BEGIN Data supplied
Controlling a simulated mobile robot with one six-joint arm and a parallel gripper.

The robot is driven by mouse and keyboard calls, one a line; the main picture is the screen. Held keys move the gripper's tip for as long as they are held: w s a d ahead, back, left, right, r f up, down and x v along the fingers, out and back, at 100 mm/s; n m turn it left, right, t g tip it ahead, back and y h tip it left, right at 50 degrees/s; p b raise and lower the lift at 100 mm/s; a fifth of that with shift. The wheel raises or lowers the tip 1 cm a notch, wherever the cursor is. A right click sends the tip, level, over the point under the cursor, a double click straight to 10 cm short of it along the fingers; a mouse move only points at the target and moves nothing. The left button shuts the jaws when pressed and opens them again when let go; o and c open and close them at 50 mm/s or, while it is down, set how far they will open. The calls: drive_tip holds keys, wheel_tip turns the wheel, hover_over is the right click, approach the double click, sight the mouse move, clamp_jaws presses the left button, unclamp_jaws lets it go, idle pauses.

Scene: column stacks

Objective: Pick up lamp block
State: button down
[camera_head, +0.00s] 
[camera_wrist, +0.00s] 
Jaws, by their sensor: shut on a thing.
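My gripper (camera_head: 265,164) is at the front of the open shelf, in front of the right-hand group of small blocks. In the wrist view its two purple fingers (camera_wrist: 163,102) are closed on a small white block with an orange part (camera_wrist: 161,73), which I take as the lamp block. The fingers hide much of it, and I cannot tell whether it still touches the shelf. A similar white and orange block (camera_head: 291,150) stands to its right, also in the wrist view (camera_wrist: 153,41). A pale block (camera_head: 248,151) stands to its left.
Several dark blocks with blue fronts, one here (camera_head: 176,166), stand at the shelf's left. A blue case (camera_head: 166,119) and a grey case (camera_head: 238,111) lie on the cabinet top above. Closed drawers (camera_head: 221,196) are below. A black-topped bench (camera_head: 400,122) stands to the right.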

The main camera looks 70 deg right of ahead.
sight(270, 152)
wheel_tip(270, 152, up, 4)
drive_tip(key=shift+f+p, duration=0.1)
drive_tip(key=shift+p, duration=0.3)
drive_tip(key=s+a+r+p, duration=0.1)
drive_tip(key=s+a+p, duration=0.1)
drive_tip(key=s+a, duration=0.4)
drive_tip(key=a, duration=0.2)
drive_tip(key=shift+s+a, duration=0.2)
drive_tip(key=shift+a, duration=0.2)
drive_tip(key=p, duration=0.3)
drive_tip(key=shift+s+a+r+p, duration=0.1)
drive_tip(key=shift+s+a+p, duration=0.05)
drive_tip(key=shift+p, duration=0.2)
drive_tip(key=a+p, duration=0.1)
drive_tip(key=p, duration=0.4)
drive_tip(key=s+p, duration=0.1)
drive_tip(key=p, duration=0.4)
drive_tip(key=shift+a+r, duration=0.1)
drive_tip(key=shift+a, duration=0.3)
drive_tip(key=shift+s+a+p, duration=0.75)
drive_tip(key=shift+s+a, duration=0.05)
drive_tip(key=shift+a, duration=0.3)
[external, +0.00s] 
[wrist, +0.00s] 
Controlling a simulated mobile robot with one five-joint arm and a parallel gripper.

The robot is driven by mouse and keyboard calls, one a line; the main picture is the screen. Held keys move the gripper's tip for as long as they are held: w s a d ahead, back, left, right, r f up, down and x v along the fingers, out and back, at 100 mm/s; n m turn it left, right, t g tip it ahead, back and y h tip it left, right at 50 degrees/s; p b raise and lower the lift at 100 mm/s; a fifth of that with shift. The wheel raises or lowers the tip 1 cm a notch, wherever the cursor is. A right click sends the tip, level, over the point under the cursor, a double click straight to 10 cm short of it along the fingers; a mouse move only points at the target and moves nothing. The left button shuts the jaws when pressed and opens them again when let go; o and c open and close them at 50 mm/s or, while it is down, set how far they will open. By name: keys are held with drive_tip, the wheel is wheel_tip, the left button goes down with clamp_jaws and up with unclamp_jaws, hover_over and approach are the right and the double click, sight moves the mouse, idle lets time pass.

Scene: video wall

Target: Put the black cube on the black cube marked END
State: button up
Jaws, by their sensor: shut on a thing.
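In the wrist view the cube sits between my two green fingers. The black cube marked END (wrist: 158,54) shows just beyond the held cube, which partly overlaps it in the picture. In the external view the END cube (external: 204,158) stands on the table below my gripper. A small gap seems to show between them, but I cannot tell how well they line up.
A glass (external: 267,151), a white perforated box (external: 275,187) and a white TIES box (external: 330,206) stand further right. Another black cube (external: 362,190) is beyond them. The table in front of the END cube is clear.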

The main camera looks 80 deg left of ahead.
END Data supplied
From the listing above, extract all records word for word.

Controlling a simulated mobile robot with one six-joint arm and a parallel gripper.

The robot is driven by mouse and keyboard calls, one a line; the main picture is the screen. Held keys move the gripper's tip for as long as they are held: w s a d ahead, back, left, right, r f up, down and x v along the fingers, out and back, at 100 mm/s; n m turn it left, right, t g tip it ahead, back and y h tip it left, right at 50 degrees/s; p b raise and lower the lift at 100 mm/s; a fifth of that with shift. The wheel raises or lowers the tip 1 cm a notch, wherever the cursor is. A right click sends the tip, level, over the point under the cursor, a double click straight to 10 cm short of it along the fingers; a mouse move only points at the target and moves nothing. The left button shuts the jaws when pressed and opens them again when let go; o and c open and close them at 50 mm/s or, while it is down, set how far they will open. The calls: drive_tip holds keys, wheel_tip turns the wheel, hover_over is the right click, approach the double click, sight the mouse move, clamp_jaws presses the left button, unclamp_jaws lets it go, idle pauses.

Scene: column stacks

Objective: Pick up lamp block
State: button down
[camera_head, +0.00s] 
[camera_wrist, +0.00s] 
Jaws, by their sensor: shut on a thing.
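My gripper (camera_head: 265,164) is at the front of the open shelf, in front of the right-hand group of small blocks. In the wrist view its two purple fingers (camera_wrist: 163,102) are closed on a small white block with an orange part (camera_wrist: 161,73), which I take as the lamp block. The fingers hide much of it, and I cannot tell whether it still touches the shelf. A similar white and orange block (camera_head: 291,150) stands to its right, also in the wrist view (camera_wrist: 153,41). A pale block (camera_head: 248,151) stands to its left.
Several dark blocks with blue fronts, one here (camera_head: 176,166), stand at the shelf's left. A blue case (camera_head: 166,119) and a grey case (camera_head: 238,111) lie on the cabinet top above. Closed drawers (camera_head: 221,196) are below. A black-topped bench (camera_head: 400,122) stands to the right.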

The main camera looks 70 deg right of ahead.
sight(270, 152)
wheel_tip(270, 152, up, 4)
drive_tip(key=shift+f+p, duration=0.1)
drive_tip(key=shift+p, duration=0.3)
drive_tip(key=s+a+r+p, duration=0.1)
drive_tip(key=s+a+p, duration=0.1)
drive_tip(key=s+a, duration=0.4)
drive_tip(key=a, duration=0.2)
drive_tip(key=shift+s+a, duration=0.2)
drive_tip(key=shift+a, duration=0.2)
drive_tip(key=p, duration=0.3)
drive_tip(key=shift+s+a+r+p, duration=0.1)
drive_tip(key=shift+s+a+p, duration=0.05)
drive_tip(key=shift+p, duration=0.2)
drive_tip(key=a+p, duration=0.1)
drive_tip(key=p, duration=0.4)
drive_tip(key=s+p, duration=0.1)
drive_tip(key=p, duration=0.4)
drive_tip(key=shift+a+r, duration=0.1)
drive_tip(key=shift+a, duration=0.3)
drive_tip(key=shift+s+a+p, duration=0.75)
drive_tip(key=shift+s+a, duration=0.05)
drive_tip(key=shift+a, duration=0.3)
[external, +0.00s] 
[wrist, +0.00s] 
Controlling a simulated mobile robot with one five-joint arm and a parallel gripper.

The robot is driven by mouse and keyboard calls, one a line; the main picture is the screen. Held keys move the gripper's tip for as long as they are held: w s a d ahead, back, left, right, r f up, down and x v along the fingers, out and back, at 100 mm/s; n m turn it left, right, t g tip it ahead, back and y h tip it left, right at 50 degrees/s; p b raise and lower the lift at 100 mm/s; a fifth of that with shift. The wheel raises or lowers the tip 1 cm a notch, wherever the cursor is. A right click sends the tip, level, over the point under the cursor, a double click straight to 10 cm short of it along the fingers; a mouse move only points at the target and moves nothing. The left button shuts the jaws when pressed and opens them again when let go; o and c open and close them at 50 mm/s or, while it is down, set how far they will open. By name: keys are held with drive_tip, the wheel is wheel_tip, the left button goes down with clamp_jaws and up with unclamp_jaws, hover_over and approach are the right and the double click, sight moves the mouse, idle lets time pass.

Scene: video wall

Target: Put the black cube on the black cube marked END
State: button up
Jaws, by their sensor: shut on a thing.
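In the wrist view the cube sits between my two green fingers. The black cube marked END (wrist: 158,54) shows just beyond the held cube, which partly overlaps it in the picture. In the external view the END cube (external: 204,158) stands on the table below my gripper. A small gap seems to show between them, but I cannot tell how well they line up.
A glass (external: 267,151), a white perforated box (external: 275,187) and a white TIES box (external: 330,206) stand further right. Another black cube (external: 362,190) is beyond them. The table in front of the END cube is clear.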

The main camera looks 80 deg left of ahead.

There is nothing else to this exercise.